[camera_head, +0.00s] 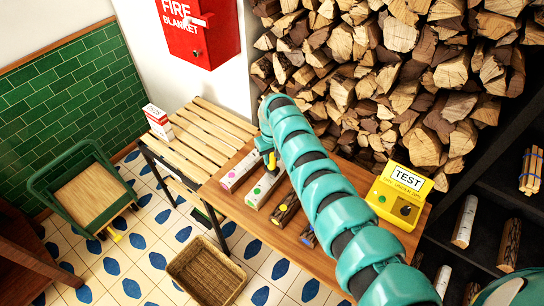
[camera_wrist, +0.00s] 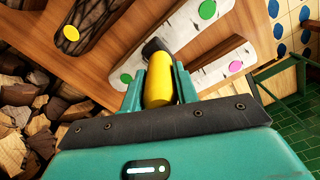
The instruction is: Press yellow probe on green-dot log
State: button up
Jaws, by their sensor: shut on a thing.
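My gripper (camera_head: 269,155) is shut on the yellow probe (camera_wrist: 158,84), which has a dark tip; the probe also shows in the head view (camera_head: 271,161). The pale birch green-dot log (camera_head: 266,187) lies on the wooden bench; it also shows in the wrist view (camera_wrist: 187,30), with a green dot near each end. The tip overlaps the middle of this log in the wrist view, between the two dots. I cannot tell if it touches the bark. The fingers (camera_wrist: 158,88) sit on both sides of the probe.
A pink-dot birch log (camera_head: 237,172) lies left of the green-dot log, and a dark yellow-dot log (camera_head: 286,208) right of it. A yellow TEST box (camera_head: 396,197) stands at the bench's right. Stacked firewood (camera_head: 385,75) is behind. A slatted bench (camera_head: 205,135) adjoins left.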

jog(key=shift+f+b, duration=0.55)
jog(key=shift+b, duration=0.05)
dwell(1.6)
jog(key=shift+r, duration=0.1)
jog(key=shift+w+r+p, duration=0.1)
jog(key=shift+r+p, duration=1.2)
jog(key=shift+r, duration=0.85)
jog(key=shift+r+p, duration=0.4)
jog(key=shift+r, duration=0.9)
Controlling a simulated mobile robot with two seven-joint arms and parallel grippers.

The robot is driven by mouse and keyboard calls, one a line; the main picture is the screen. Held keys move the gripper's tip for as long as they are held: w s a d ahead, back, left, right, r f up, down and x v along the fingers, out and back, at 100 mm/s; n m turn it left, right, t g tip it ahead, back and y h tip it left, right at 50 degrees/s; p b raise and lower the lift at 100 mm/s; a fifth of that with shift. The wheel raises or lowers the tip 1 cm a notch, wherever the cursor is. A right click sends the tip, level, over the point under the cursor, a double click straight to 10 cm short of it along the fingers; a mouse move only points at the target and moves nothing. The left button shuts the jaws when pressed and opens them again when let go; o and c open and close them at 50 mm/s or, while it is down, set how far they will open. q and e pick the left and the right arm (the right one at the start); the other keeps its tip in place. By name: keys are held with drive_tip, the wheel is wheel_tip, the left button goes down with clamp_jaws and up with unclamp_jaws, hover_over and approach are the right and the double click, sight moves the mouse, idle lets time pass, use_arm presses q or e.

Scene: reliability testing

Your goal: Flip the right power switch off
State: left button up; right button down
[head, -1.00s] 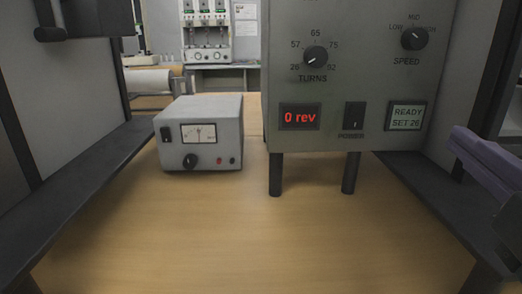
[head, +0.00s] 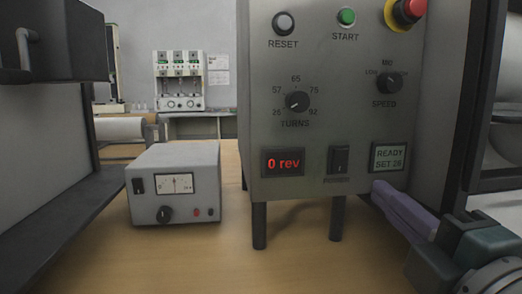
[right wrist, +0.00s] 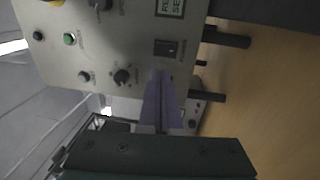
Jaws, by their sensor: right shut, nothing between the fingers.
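The right power switch (head: 339,159) is a black rocker labelled POWER, low on the front of a large grey machine (head: 335,95). It also shows in the right wrist view (right wrist: 167,48), just beyond my fingertips. Which way the rocker is pressed is too small to tell. A second black rocker (head: 138,186) is on a small grey meter box (head: 176,180) to the left. My right gripper (head: 380,187), with purple fingers, is shut and empty. Its tips are right of and below the switch, under the READY SET 26 display. In the right wrist view its fingers (right wrist: 160,77) point toward the panel. My left gripper is out of view.
The machine stands on dark legs (head: 259,226) on a wooden table (head: 190,260). A red "0 rev" display (head: 283,162) and the READY SET 26 display (head: 388,157) flank the switch. Knobs and buttons, including a red stop button (head: 413,9), are above. Dark frames border both sides.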

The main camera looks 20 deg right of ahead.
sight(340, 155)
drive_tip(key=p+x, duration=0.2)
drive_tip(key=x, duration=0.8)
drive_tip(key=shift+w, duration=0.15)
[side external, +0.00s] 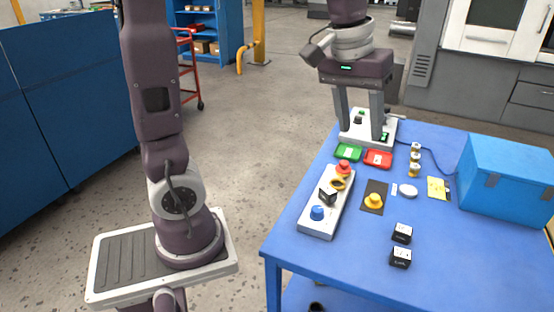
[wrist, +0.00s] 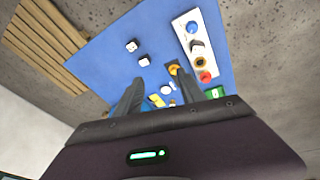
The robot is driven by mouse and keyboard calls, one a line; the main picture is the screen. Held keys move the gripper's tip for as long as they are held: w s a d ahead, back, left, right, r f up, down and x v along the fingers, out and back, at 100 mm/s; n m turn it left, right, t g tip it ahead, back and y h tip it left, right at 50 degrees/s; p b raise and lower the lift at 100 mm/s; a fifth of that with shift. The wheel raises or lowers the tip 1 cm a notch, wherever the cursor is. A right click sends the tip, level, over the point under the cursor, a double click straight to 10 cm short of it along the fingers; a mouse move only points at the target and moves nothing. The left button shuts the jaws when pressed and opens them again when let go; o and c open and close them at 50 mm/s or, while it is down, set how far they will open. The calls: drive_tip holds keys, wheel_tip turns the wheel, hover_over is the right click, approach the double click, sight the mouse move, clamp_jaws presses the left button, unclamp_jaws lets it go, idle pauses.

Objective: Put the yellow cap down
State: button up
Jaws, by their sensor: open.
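The yellow cap (side external: 374,201) sits on a dark rectangular pad (side external: 381,188) on the blue table. In the wrist view a yellow spot that looks like the cap (wrist: 174,70) shows by the tip of the right finger, partly hidden. My gripper (side external: 361,132) is open and empty, raised above the back of the table, behind the cap and apart from it. Its two spread fingers also show in the wrist view (wrist: 157,75).
Left of the pad stands a white panel (side external: 318,222) with red, yellow, black and blue parts. Green (side external: 348,152) and red (side external: 378,159) trays lie behind. A blue box (side external: 507,180) stands right. Two small black-and-white blocks (side external: 402,233) sit in front.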

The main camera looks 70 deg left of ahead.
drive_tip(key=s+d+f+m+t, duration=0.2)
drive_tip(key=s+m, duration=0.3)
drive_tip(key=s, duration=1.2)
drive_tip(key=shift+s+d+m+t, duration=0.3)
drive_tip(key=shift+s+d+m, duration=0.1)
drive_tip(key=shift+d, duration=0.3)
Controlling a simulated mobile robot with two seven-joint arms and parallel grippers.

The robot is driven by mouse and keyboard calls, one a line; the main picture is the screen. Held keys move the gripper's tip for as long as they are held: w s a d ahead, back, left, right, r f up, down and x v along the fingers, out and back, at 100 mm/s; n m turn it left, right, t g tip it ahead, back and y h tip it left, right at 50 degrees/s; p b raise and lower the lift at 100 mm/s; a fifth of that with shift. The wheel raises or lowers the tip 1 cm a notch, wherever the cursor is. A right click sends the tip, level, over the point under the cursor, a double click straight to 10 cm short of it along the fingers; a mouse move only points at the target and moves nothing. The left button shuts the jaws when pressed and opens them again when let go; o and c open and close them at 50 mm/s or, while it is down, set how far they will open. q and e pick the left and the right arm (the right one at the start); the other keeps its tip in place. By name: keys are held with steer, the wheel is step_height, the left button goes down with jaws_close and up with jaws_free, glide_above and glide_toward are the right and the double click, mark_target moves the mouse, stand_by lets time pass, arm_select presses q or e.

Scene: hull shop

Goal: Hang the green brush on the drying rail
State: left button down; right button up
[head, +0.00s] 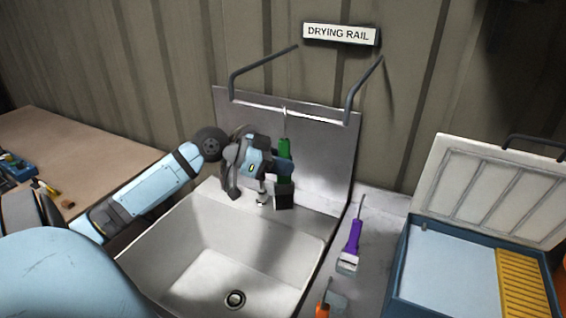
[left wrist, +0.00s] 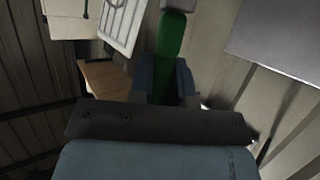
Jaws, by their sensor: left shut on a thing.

--- SET EXERCISE ---
Say how many lines of the material contain the word "State", with no other text.

--- EXPECTED OUTPUT ---
4